A distribution fitting tool could be used to find the most appropriate distribution and its parameters if there is historical data on the random variable's behavior.
Another method would be to use industry standard practices to assume a distribution, and then some method to estimate the distribution parameters. For example, the life time of mechanical components is often modeled using the Weibull distribution. Estimation of the parameters can be approximated from database values of components.
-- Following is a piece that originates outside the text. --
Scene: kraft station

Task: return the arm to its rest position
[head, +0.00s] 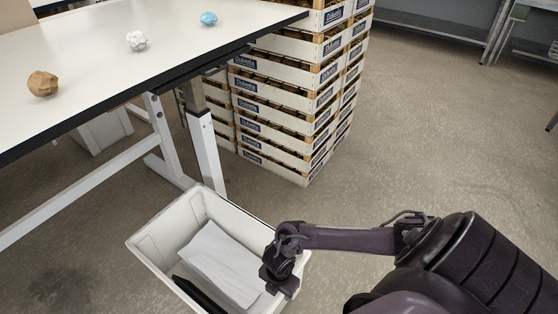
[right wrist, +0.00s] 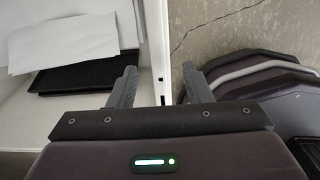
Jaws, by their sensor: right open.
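My right arm (head: 355,238) reaches in from the right in the head view. My right gripper (head: 280,280) is over the right side of a white bin (head: 150,238). In the right wrist view, its two fingers (right wrist: 160,88) are spread apart with nothing between them, and the bin's edge runs below the gap. My left gripper is not in view.
The bin holds white paper (head: 218,262) and a dark flat item (right wrist: 85,72). A white table (head: 90,45) bears brown (head: 43,84), white (head: 137,41) and blue (head: 209,19) crumpled balls. Stacked crates (head: 290,110) stand behind. Floor (head: 430,130) at right is clear.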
If no data or standards are available, consulting with experts may be the best method. Distributions such as the triangular and PERT require "three-point" estimates of minimum, most likely, and maximum values for a random variable. The uniform distribution uses a minimum and maximum estimate and assumes all values in between have an equal chance of occurring. The trapezoidal distribution uses a four-point estimate of minimum, maximum, and two modes. This provides for the greatest probability between the two modes. The uniform, triangular, and trapezoidal don't normally occur in real life, but are used to approximate uncertainty while allowing for the use of expert estimates.
Correlation Between Random Variables
Often, random variables are assumed to be independent of each other. That is, the value of one random variable is not correlated with the value of another random variable. If random variables are correlated, this should be accounted for in the simulation. Risk can be under or over estimated if independence is assumed when there is correlation present.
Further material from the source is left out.